++++ Entries shown ++++
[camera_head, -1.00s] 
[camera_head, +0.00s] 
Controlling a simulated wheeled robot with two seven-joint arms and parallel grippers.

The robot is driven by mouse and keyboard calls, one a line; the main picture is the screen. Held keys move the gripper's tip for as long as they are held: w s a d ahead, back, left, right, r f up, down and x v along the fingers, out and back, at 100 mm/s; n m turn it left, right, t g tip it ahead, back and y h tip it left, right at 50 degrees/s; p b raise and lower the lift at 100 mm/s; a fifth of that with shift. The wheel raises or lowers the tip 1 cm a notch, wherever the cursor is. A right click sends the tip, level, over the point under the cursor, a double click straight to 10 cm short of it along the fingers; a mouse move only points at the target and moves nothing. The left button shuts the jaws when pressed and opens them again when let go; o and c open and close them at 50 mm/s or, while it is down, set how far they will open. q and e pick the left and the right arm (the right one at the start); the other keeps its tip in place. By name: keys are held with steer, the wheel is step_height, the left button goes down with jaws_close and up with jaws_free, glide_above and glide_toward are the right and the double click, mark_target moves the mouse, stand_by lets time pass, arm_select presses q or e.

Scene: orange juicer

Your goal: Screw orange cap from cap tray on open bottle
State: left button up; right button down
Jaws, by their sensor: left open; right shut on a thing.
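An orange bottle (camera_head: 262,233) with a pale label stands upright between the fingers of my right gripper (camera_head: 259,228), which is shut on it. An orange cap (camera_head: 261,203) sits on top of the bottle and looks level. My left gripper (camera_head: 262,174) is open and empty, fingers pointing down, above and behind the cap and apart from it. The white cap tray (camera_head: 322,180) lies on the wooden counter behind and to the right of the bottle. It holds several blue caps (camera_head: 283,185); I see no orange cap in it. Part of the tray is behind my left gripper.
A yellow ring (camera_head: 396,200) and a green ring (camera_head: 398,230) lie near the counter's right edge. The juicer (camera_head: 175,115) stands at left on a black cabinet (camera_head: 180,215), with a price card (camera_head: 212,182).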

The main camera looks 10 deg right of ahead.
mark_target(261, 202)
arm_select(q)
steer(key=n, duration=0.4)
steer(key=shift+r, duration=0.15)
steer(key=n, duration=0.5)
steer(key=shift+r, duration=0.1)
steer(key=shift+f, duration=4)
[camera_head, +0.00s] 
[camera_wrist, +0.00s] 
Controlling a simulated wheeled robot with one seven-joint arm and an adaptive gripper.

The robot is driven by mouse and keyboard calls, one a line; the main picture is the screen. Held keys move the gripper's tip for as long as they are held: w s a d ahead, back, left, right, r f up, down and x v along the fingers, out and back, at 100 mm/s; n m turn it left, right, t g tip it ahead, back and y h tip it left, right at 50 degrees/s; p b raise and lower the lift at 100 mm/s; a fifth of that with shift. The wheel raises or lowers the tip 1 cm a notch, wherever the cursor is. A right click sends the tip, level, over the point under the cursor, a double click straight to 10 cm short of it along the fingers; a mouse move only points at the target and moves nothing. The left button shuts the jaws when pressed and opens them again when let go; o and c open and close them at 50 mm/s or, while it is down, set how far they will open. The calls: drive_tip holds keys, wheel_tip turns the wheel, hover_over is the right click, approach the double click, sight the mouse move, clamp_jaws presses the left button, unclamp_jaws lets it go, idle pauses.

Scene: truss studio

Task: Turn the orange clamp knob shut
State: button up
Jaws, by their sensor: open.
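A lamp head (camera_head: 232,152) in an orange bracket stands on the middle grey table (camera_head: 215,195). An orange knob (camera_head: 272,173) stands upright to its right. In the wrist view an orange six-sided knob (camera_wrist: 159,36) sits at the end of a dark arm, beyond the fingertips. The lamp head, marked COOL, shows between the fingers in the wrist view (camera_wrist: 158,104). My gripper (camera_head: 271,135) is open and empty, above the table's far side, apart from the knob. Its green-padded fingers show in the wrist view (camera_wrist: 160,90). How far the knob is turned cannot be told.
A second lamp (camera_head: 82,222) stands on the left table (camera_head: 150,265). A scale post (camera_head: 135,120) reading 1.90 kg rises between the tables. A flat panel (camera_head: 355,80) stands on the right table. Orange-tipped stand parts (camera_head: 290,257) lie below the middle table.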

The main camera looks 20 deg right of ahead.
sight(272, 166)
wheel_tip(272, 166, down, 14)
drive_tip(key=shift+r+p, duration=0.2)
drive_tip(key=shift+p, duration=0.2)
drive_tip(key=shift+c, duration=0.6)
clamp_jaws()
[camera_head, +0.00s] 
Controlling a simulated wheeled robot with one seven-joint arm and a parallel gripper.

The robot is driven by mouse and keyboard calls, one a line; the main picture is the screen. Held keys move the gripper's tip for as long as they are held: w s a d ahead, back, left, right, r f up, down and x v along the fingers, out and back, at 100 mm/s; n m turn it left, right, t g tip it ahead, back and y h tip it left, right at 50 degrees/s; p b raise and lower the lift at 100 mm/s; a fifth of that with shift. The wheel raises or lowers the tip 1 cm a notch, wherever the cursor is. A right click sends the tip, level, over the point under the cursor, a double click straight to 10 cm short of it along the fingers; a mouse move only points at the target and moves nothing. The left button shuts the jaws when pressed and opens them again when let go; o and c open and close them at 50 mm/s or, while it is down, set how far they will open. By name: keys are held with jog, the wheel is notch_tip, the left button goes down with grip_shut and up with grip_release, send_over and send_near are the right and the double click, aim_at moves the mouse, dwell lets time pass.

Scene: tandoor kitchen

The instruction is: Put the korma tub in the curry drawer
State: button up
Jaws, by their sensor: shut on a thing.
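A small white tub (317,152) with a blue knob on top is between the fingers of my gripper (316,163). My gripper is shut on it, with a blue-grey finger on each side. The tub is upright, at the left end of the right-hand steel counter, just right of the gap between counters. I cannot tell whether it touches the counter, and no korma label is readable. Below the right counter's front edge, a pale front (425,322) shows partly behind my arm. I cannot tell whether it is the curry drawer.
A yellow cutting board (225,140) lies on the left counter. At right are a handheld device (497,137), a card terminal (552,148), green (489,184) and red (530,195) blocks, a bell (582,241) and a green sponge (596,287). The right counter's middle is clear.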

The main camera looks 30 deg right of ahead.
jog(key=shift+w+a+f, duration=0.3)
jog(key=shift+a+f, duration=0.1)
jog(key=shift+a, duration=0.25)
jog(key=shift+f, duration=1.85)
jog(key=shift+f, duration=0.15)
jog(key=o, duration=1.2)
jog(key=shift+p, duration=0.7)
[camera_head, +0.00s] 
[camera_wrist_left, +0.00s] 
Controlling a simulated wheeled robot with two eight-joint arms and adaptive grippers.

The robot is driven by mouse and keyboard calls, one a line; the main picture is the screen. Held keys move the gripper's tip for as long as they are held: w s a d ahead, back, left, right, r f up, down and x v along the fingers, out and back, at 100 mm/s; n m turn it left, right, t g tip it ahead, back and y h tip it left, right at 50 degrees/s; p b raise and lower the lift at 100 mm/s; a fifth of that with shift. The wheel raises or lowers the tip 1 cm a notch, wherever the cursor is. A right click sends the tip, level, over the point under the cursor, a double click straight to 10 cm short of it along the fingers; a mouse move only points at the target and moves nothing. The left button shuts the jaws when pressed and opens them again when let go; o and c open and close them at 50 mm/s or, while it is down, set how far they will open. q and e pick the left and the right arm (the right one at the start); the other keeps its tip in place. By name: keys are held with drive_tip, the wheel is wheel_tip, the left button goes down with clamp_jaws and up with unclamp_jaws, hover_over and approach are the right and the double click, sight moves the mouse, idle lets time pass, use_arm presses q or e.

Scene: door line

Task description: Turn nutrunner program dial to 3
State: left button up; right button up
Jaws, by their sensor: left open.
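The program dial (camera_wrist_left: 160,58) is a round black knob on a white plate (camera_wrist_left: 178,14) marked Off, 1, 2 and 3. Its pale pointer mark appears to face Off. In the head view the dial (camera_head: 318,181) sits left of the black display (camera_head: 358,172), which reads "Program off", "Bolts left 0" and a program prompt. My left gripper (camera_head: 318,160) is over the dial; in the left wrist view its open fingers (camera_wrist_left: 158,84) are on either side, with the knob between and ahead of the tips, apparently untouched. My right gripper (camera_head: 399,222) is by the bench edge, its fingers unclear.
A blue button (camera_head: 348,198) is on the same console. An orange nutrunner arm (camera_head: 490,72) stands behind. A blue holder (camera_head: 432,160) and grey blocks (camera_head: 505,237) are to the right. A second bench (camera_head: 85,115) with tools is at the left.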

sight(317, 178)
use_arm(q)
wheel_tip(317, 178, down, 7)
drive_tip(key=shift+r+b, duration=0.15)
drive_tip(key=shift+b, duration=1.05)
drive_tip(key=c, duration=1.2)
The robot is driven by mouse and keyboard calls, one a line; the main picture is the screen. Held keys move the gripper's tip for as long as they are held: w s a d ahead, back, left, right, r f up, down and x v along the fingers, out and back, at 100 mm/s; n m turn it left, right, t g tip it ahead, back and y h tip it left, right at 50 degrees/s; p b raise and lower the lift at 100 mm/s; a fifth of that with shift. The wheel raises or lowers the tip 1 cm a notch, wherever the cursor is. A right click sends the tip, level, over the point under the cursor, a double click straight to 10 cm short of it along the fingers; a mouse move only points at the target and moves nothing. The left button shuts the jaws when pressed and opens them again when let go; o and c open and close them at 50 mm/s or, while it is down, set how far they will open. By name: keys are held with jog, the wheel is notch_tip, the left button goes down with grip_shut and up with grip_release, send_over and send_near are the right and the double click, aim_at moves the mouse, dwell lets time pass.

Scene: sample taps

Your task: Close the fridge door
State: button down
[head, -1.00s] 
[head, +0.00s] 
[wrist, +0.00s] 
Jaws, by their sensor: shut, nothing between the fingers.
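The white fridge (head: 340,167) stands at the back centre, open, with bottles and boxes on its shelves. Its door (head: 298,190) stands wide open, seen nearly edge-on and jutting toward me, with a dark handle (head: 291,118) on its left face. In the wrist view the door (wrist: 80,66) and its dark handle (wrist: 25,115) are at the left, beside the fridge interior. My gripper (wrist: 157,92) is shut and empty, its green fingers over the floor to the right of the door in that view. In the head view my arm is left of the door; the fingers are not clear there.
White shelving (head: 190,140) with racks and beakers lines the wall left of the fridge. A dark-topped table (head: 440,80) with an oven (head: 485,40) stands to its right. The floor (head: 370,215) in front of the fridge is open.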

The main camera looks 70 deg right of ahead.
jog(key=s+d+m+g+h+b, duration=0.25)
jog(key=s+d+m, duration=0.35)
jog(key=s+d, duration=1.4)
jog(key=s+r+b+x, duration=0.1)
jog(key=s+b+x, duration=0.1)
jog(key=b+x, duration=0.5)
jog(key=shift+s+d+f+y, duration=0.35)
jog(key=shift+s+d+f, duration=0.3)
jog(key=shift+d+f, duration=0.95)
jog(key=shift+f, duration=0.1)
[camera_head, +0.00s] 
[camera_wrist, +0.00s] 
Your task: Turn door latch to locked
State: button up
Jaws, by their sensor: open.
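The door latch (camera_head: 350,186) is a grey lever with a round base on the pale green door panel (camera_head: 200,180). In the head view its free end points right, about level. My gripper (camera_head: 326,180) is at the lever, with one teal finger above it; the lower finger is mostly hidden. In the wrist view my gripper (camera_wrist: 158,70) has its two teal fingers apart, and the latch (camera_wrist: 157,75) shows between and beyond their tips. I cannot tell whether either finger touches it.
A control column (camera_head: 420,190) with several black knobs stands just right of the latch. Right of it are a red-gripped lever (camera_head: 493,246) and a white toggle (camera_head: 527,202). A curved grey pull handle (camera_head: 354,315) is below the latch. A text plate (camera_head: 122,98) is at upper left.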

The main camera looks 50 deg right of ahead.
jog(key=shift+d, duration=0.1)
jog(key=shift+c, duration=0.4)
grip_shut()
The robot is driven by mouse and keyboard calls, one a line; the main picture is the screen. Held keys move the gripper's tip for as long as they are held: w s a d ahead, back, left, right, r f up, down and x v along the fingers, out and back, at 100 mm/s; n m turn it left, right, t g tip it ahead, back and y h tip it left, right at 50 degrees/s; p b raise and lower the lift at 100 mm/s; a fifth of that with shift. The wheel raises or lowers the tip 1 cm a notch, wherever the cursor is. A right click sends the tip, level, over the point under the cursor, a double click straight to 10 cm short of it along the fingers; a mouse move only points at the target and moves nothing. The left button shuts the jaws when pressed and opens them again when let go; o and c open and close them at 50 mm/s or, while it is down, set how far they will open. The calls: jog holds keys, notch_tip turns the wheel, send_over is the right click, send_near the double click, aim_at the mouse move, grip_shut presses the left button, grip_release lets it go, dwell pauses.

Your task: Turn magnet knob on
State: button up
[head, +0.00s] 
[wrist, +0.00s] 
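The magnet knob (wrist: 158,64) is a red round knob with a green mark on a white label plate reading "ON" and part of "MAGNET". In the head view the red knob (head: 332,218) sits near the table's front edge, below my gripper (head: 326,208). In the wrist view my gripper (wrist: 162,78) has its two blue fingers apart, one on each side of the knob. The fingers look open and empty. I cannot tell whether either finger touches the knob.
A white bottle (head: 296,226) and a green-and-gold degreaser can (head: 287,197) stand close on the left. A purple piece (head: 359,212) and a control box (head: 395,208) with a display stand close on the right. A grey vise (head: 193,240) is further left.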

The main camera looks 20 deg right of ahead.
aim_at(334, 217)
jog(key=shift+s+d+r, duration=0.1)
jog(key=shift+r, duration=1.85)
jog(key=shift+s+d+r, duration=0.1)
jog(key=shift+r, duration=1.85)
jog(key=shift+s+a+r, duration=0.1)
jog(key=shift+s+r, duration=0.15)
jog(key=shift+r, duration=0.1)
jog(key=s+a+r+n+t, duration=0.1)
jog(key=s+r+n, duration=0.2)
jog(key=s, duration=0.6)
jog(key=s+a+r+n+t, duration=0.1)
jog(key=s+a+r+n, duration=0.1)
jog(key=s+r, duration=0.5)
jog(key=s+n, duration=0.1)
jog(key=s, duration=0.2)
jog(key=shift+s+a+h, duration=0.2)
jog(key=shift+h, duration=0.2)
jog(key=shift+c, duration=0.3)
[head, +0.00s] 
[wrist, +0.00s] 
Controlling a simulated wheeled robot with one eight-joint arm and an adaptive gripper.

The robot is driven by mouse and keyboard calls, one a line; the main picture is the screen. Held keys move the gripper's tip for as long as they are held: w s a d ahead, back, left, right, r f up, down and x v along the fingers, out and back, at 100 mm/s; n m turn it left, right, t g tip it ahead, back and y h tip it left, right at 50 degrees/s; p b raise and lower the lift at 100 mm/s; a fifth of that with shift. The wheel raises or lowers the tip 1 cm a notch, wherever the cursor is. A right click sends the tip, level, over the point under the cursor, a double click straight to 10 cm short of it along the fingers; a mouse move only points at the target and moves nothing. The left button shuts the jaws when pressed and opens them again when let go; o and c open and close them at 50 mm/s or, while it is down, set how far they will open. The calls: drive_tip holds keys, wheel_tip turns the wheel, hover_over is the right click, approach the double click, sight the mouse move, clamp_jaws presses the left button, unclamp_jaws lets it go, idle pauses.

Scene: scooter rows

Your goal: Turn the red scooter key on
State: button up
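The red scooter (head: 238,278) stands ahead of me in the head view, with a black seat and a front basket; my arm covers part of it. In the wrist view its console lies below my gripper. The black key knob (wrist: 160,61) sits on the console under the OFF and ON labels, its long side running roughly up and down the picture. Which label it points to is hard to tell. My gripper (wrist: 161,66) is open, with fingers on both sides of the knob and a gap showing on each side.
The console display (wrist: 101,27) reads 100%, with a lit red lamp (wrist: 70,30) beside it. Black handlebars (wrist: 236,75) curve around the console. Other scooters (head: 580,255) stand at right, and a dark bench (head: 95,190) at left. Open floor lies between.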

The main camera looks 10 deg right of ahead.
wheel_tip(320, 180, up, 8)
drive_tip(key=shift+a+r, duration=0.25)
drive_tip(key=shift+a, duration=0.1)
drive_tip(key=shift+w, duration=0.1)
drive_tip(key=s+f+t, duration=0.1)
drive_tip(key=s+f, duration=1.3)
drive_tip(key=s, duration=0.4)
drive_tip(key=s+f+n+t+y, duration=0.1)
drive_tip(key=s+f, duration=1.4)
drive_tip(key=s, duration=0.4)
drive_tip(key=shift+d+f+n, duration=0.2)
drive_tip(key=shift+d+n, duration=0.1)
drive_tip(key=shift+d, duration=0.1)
++++
-- What you have to do --
From the opening line of the data above, please print each line as written up to and including the line that contains "Controlling a simulated wheeled robot with two seven-joint", and nothing more.

-- Answer --
[camera_head, -1.00s] 
[camera_head, +0.00s] 
Controlling a simulated wheeled robot with two seven-joint arms and parallel grippers.

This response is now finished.